DAY: There are the collaboration scenarios, especially around SharePoint and business intelligence. Those two go hand in hand. Partners who are succeeding here are working on customers' workflow and business processes, so they are making a lot of money. Another area is migrations. There are still a lot of migrations from Novell. In the U.S., there are still about 780,000 Novell servers out there, down from about 1.3 million a year ago. And those customers have to make a choice because Novell is forcing the conversation with its Linux offering. There's also a lot of Unix migration to the Intel platform. Another place partners are making money is upgrading things like Exchange 5.5 or Windows 2000 servers, and in the small-business space our Small Business Server is just booming. We did some research that shows that 40 percent of the businesses in the U.S. that have five PCs or more don't have a server. There are 1.2 million of those customers out there. And then SQL Server 2005 is the other area that is going to ramp unbelievably. It will be gargantuan. It has been five years since we had a major upgrade.

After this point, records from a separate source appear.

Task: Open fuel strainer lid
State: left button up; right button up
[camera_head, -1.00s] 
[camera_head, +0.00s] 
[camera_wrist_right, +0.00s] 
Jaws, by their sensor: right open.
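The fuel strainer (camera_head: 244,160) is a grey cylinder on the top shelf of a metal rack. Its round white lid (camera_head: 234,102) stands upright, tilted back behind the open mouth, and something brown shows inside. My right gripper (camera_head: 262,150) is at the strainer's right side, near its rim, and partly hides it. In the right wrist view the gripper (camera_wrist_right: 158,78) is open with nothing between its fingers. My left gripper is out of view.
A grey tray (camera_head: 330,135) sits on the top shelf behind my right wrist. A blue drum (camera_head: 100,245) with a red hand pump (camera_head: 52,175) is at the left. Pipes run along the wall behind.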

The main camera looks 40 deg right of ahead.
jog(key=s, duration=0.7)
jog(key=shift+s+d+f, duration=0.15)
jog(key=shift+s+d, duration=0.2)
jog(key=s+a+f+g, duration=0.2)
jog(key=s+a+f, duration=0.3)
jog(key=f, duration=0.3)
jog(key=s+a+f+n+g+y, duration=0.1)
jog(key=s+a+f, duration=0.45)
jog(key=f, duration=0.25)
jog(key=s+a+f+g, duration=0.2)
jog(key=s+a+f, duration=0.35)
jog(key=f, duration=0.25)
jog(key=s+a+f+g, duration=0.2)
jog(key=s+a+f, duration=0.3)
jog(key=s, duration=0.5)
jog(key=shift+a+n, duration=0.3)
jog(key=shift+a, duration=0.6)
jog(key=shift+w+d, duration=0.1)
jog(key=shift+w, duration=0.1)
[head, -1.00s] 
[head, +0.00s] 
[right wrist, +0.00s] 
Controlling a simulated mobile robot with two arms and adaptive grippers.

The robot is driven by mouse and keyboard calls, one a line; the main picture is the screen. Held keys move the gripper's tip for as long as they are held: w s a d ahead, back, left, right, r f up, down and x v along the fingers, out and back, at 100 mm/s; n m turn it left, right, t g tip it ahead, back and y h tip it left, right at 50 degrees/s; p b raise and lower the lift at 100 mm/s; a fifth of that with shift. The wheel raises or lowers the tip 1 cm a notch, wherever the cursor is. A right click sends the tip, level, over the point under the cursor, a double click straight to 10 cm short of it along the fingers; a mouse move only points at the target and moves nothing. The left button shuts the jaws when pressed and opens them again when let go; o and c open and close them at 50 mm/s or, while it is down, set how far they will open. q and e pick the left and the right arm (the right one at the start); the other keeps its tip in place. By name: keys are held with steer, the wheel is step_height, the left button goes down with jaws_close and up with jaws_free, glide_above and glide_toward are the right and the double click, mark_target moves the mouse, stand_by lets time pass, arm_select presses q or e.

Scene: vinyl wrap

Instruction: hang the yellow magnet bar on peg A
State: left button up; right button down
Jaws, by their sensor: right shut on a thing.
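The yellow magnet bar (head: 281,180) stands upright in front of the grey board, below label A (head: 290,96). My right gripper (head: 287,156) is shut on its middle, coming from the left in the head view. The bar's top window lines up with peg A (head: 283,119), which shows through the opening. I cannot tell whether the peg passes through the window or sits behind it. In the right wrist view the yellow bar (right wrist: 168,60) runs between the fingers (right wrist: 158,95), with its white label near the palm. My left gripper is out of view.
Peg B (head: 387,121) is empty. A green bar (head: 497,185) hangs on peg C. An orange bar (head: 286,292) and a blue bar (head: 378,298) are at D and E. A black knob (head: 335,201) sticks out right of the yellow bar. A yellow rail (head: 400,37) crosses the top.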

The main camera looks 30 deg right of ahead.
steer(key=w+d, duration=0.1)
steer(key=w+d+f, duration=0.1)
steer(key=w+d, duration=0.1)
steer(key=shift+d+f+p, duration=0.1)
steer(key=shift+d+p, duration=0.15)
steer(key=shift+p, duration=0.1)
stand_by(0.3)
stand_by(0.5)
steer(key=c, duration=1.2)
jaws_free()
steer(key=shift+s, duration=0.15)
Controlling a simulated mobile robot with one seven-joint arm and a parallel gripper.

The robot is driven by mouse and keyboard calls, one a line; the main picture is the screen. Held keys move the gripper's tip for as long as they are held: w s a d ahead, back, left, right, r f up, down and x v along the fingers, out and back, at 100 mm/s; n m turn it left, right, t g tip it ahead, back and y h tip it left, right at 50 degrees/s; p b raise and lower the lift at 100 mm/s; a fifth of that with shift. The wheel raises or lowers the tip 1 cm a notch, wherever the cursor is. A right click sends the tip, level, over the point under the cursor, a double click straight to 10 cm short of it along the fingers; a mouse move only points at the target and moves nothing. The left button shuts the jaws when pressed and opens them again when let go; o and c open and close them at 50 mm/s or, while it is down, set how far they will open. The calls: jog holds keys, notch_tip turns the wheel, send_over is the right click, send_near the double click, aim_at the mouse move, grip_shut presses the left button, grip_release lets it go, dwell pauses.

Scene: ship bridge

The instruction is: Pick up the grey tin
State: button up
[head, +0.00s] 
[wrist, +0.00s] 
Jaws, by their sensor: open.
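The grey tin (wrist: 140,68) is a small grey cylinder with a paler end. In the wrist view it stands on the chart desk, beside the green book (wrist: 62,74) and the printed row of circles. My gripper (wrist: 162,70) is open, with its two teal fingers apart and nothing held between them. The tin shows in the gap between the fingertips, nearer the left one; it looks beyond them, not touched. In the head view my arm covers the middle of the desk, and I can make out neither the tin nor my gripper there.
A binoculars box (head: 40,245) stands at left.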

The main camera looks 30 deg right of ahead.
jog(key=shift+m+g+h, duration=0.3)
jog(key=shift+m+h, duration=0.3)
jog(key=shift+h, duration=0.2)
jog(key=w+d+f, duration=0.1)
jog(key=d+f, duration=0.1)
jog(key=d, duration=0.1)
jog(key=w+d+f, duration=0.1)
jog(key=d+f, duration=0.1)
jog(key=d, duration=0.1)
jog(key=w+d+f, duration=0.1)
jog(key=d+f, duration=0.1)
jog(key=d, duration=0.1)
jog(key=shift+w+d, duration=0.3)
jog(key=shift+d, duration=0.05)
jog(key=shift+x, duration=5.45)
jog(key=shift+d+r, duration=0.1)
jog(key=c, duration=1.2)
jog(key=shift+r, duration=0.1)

CRN: With Microsoft's recent changes to its licensing program--in which customers can essentially get Office 12 and Longhorn free under a three-year deal--should solution providers be leading with an economic rather than a technical sell?

DAY: We're starting to see this effect with SQL Server 2005, which is launching in November. When a customer buys under the annuity model, they can get SQL Server 2005 whenever they are ready as part of the program. But leading with licenses is the old way of selling. They should be leading with the solutions and what the technology is all about, and then discuss with the customer from a financial perspective what their options are. CRN: It seems Microsoft has a particular focus on increasing attach rates for Microsoft Operations Manager (MOM) and Systems Management Server (SMS) on Windows Server 2003 sites. Why is that important today?

DAY: It drives partner profitability. It give them significant top-line revenue and consulting opportunities around it. When partners don't sell this, they are leaving money on the table.

CRN: What are Microsoft goals in terms of delivering managed services, especially when you consider that some partners will see that as competition from Microsoft?

DAY: I think it will work out great. I don't think partners should be scared at all. We have a couple of customers that we're working with from a managed services point of view that are super-large. We're trying to understand what it will take to manage 150,000 desktops, so we add that product management stuff to our product development. A lot of VARs are more focused on the small-business space, and whatever intellectual property we come up with will be shared with the partners.

CRN: Why does it feel like Microsoft is finally rediscovering its small-business solution provider roots again?

DAY: We have a product lineup now that is very relevant for small business. It caters better to the small VAR. Rather than have a partner try to take Exchange to a small-business customer, we now have Small Business Server. It goes back to selling solutions.

CRN: What makes Microsoft a better partner for solution providers than other companies?

DAY: I'm very serious about partner profitability. Our platform approach allows partners to build out services muscle that won't commoditize over time vs. just moving into an adjacent market that will eventually commoditize. So the peaks and valleys that we've had over the last 15 years will begin to go away. I think we have an opportunity to help VARs build out their services business in ways they have never done. We're trying to build out the right capacity for the opportunity that we have. Some research says 80 percent of the midmarket wants to standardize on the Microsoft platform. As we dug into our sales systems, we found that we actually have less than 10 percent of those systems. There is so much upside for the Microsoft platform in the U.S. market that it's scary and exciting. If I can build out partners that are profitable around driving the right solutions, and we have the right partner capacity, we'll pump through marketing dollars, sales engagement models and ways for partners to partner with one another.

CRN: It sounds like you need to retrain your existing partners and then recruit new partners that are more aligned with Unix vendors such as IBM, Sun Microsystems and Hewlett-Packard. Is that right?

DAY: We need partners that have lived for years in the midrange space. Their customers are coming to the x86 architecture. But they have dealt with those customers for so long, they are the trusted technology adviser. Customers are going to look to them to help them with the migration. I want to make sure they understand what the Microsoft platform is all about. And I believe that when they do, they will say to their customers that their best bet is Microsoft.